%%

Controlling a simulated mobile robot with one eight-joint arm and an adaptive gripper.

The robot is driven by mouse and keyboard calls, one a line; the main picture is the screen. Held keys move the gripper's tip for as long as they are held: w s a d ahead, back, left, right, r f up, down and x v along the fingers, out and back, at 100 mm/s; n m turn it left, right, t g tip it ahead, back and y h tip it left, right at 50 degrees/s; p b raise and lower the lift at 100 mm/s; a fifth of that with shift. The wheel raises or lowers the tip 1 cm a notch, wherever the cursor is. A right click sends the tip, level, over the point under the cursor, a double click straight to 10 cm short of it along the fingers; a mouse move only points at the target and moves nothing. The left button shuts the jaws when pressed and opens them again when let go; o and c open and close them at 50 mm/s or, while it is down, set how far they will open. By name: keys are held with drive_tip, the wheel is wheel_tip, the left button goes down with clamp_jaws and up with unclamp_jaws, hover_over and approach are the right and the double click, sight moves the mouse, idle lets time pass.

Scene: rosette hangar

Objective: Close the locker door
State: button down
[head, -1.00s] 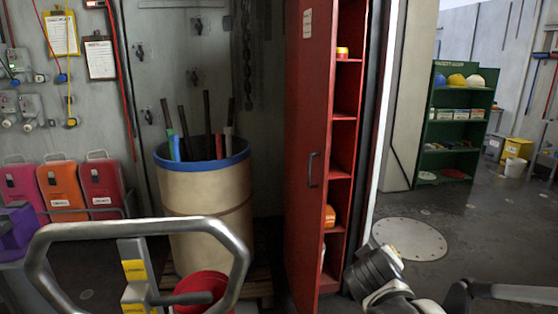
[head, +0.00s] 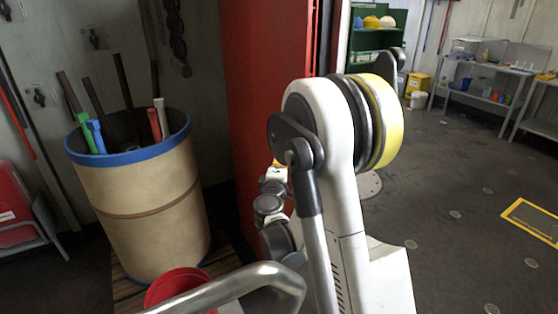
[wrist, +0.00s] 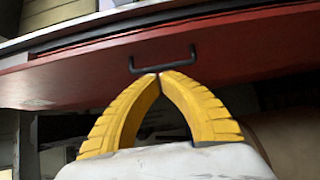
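The red locker door (head: 262,85) stands upright left of centre in the head view. My white arm covers its right part and the locker's inside, so I cannot tell how far open it is. In the wrist view the red door panel (wrist: 75,75) crosses the picture, with its black handle (wrist: 163,63). My gripper (wrist: 159,75) has its two yellow fingers shut, tips together right at the handle's bar. I cannot tell whether they touch it. Nothing shows between the fingers. In the head view the gripper is mostly hidden behind my arm.
A beige drum (head: 150,205) with a blue rim holds several tools, left of the door on a pallet. A red bucket (head: 178,286) is in front of it. A green shelf (head: 372,40) and a workbench (head: 490,80) stand at the back right. The floor at right is clear.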

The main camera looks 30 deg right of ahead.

%%

AIM:
Write out the material above once more, exactly as it reads, with no pictures.

CORRECT ANSWER:
Controlling a simulated mobile robot with one eight-joint arm and an adaptive gripper.

The robot is driven by mouse and keyboard calls, one a line; the main picture is the screen. Held keys move the gripper's tip for as long as they are held: w s a d ahead, back, left, right, r f up, down and x v along the fingers, out and back, at 100 mm/s; n m turn it left, right, t g tip it ahead, back and y h tip it left, right at 50 degrees/s; p b raise and lower the lift at 100 mm/s; a fifth of that with shift. The wheel raises or lowers the tip 1 cm a notch, wherever the cursor is. A right click sends the tip, level, over the point under the cursor, a double click straight to 10 cm short of it along the fingers; a mouse move only points at the target and moves nothing. The left button shuts the jaws when pressed and opens them again when let go; o and c open and close them at 50 mm/s or, while it is down, set how far they will open. By name: keys are held with drive_tip, the wheel is wheel_tip, the left button goes down with clamp_jaws and up with unclamp_jaws, hover_over and approach are the right and the double click, sight moves the mouse, idle lets time pass.

Scene: rosette hangar

Objective: Close the locker door
State: button down
[head, -1.00s] 
[head, +0.00s] 
[wrist, +0.00s] 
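The red locker door (head: 262,85) stands upright left of centre in the head view. My white arm covers its right part and the locker's inside, so I cannot tell how far open it is. In the wrist view the red door panel (wrist: 75,75) crosses the picture, with its black handle (wrist: 163,63). My gripper (wrist: 159,75) has its two yellow fingers shut, tips together right at the handle's bar. I cannot tell whether they touch it. Nothing shows between the fingers. In the head view the gripper is mostly hidden behind my arm.
A beige drum (head: 150,205) with a blue rim holds several tools, left of the door on a pallet. A red bucket (head: 178,286) is in front of it. A green shelf (head: 372,40) and a workbench (head: 490,80) stand at the back right. The floor at right is clear.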

The main camera looks 30 deg right of ahead.

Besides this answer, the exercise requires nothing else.